(Data extracted from a collection)
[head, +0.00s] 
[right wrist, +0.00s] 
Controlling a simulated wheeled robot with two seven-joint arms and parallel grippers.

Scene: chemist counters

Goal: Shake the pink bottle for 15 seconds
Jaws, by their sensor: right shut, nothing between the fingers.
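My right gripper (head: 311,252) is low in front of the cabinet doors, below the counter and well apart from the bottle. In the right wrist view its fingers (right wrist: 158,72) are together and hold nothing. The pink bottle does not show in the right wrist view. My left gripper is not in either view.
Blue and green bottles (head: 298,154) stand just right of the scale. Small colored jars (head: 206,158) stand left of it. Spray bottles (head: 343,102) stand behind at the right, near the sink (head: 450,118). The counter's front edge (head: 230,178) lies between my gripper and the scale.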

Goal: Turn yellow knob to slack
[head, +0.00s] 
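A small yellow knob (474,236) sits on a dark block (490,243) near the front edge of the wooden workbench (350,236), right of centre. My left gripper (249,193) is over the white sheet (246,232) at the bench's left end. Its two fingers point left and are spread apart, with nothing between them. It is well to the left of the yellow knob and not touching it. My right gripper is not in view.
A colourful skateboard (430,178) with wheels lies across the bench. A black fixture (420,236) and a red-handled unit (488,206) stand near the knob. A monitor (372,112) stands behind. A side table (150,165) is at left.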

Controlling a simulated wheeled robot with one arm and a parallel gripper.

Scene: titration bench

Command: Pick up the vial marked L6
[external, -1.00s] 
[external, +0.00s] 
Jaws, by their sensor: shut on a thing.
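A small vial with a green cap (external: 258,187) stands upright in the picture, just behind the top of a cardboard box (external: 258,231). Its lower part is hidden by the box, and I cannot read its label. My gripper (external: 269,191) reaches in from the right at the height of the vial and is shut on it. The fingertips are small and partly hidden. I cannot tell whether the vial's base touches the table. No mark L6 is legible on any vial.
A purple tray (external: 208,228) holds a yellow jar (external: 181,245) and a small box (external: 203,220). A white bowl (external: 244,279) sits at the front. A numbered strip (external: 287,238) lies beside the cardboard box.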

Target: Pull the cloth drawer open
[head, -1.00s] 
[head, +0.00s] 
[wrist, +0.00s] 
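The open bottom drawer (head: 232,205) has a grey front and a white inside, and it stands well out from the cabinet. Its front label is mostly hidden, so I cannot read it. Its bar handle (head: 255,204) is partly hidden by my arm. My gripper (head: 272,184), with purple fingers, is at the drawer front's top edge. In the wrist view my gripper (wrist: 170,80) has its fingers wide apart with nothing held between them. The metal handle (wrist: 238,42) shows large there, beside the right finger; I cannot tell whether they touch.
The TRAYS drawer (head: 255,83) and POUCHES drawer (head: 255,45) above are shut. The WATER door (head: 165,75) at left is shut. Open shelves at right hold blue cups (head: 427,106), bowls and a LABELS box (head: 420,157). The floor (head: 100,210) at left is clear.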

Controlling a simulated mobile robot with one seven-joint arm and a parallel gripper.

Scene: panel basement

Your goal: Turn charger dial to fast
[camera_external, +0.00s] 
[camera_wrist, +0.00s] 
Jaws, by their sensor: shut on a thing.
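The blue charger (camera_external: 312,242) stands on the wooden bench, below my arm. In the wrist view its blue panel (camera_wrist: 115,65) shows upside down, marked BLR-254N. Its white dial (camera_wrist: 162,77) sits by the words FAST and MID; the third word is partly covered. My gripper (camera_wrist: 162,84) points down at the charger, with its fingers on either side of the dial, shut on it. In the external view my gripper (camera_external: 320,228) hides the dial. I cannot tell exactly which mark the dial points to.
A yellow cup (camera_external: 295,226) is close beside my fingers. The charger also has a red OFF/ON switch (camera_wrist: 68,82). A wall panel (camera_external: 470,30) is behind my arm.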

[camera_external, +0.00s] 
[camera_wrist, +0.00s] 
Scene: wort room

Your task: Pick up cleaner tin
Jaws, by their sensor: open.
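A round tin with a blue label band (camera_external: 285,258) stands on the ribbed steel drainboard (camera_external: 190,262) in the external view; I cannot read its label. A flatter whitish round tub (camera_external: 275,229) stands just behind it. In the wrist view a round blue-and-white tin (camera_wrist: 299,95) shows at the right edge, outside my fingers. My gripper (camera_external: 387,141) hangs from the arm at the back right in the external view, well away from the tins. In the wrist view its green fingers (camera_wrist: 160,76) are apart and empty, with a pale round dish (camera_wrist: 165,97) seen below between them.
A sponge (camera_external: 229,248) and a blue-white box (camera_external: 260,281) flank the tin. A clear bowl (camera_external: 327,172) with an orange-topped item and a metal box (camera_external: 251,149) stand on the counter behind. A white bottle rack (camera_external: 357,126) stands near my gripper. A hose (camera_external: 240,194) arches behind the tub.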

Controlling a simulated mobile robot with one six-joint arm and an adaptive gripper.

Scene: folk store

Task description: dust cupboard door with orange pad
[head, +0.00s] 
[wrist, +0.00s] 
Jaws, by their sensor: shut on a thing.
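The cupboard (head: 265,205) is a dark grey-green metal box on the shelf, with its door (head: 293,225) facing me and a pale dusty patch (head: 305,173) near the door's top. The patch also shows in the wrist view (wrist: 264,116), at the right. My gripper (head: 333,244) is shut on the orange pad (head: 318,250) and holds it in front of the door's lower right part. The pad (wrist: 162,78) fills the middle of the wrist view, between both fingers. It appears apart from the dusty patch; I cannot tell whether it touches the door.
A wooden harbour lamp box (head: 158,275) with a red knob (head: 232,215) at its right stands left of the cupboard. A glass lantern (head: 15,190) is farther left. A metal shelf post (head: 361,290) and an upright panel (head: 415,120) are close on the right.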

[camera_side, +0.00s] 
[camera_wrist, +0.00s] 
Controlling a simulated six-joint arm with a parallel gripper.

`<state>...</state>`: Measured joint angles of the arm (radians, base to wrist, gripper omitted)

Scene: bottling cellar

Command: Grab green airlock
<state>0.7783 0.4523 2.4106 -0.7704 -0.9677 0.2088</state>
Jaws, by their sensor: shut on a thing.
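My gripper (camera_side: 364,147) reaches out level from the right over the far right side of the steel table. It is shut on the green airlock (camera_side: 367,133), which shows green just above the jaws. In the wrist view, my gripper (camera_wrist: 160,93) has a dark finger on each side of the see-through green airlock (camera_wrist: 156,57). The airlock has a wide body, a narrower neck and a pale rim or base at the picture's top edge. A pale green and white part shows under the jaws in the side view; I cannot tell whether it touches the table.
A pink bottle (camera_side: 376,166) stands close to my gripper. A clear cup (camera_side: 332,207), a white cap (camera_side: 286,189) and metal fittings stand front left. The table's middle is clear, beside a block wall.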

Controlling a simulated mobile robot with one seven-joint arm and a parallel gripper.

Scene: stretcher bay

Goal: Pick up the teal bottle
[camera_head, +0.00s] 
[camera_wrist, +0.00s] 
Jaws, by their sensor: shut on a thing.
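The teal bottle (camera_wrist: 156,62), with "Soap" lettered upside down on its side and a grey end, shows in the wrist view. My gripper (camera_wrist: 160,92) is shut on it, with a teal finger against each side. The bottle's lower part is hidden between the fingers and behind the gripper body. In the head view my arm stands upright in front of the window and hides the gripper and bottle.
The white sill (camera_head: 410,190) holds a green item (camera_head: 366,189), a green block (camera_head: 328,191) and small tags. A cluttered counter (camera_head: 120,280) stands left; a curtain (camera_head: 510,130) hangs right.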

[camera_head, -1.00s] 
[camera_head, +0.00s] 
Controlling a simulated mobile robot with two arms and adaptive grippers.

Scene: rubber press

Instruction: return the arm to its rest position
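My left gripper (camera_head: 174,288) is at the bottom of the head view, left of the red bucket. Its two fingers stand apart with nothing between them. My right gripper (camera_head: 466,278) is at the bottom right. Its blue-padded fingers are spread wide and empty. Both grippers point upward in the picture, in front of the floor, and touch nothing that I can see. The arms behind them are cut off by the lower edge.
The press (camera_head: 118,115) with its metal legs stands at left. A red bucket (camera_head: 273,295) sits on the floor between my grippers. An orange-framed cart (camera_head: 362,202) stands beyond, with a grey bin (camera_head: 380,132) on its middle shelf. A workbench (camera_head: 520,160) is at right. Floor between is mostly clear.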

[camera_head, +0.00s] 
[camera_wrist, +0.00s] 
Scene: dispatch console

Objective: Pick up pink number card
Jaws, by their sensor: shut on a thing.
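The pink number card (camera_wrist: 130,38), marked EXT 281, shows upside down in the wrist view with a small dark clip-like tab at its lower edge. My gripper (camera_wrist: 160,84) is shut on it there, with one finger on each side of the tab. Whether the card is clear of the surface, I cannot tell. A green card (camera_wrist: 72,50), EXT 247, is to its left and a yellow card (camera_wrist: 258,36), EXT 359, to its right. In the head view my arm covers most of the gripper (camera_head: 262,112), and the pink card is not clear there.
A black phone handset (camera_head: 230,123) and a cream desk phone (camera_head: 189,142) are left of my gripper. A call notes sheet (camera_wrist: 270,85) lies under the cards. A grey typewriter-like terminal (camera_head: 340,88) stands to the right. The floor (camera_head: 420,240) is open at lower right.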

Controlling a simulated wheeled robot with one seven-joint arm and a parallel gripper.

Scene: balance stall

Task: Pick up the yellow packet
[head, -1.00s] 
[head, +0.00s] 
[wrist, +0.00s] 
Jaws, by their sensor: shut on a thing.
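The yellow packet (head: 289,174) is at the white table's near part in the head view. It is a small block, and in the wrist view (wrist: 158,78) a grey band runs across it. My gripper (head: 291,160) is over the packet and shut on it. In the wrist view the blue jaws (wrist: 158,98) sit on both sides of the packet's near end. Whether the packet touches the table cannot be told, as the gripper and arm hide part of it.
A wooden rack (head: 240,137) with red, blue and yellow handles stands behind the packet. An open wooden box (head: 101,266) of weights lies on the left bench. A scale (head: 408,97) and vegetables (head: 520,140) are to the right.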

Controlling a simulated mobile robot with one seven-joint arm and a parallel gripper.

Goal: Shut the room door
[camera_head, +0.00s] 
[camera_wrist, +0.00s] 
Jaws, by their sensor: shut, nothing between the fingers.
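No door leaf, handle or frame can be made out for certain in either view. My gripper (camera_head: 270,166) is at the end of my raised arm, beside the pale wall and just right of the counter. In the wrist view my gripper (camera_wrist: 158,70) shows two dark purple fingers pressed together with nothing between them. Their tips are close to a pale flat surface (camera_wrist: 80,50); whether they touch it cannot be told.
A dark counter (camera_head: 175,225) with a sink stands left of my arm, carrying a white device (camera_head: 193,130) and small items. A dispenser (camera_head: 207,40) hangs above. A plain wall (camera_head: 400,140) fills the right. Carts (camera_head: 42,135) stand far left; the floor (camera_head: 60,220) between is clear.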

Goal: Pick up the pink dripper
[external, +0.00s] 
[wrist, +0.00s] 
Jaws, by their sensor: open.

Exercise –
Show every line from the entries above in which "parallel" appears.

The response –
Controlling a simulated wheeled robot with two seven-joint arms and parallel grippers.
Controlling a simulated wheeled robot with one arm and a parallel gripper.
Controlling a simulated mobile robot with one seven-joint arm and a parallel gripper.
Controlling a simulated six-joint arm with a parallel gripper.
Controlling a simulated mobile robot with one seven-joint arm and a parallel gripper.
Controlling a simulated wheeled robot with one seven-joint arm and a parallel gripper.
Controlling a simulated mobile robot with one seven-joint arm and a parallel gripper.

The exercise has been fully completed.